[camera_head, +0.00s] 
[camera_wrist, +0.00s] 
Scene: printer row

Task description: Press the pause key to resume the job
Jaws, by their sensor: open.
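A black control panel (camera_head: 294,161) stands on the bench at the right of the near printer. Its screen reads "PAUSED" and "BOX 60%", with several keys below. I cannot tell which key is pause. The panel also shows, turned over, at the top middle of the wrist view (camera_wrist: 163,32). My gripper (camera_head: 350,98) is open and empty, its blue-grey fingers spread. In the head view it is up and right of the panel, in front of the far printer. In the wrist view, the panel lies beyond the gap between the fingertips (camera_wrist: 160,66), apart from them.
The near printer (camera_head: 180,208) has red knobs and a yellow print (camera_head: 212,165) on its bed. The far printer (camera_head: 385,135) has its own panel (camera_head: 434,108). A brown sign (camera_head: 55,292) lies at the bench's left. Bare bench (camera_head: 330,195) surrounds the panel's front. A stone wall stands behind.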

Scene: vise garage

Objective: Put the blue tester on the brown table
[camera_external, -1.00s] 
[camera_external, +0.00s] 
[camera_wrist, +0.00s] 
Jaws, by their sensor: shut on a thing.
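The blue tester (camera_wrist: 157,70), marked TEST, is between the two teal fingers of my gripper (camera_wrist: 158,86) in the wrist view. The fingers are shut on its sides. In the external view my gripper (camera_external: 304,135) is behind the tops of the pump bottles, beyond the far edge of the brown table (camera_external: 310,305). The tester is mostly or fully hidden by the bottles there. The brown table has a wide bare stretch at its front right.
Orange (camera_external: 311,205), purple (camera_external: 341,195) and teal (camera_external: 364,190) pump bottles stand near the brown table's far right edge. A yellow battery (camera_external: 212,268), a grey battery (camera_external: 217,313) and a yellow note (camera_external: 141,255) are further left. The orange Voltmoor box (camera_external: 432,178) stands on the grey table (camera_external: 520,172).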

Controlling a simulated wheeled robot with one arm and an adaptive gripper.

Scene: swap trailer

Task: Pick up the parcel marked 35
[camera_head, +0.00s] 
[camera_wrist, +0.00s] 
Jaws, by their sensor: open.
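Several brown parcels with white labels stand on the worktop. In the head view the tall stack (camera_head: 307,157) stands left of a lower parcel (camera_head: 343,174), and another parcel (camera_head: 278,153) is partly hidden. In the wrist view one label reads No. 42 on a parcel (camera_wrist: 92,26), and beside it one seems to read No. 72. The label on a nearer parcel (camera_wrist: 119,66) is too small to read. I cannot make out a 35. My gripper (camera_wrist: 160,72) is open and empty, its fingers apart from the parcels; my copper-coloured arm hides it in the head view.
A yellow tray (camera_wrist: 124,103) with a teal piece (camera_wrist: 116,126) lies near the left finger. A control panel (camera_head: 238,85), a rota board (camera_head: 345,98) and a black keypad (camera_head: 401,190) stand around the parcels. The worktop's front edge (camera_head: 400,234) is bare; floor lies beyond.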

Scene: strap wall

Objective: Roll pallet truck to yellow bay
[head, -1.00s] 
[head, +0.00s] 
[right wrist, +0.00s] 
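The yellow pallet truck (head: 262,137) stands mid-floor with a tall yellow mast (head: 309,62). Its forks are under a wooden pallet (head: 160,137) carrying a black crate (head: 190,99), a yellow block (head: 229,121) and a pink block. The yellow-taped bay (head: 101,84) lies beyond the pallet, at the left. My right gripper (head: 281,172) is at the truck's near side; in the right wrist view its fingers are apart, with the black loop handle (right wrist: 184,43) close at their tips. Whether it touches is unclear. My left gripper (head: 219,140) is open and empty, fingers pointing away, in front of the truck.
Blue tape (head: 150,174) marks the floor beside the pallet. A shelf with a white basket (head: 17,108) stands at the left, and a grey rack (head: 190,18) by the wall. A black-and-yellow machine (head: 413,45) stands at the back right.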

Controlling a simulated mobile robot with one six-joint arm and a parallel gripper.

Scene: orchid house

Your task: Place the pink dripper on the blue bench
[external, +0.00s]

WORK INSTRUCTIONS: From the entries above, return each line with the word "robot" in it.

WRITTEN RESPONSE:
Controlling a simulated wheeled robot with one arm and an adaptive gripper.
Controlling a simulated mobile robot with one six-joint arm and a parallel gripper.

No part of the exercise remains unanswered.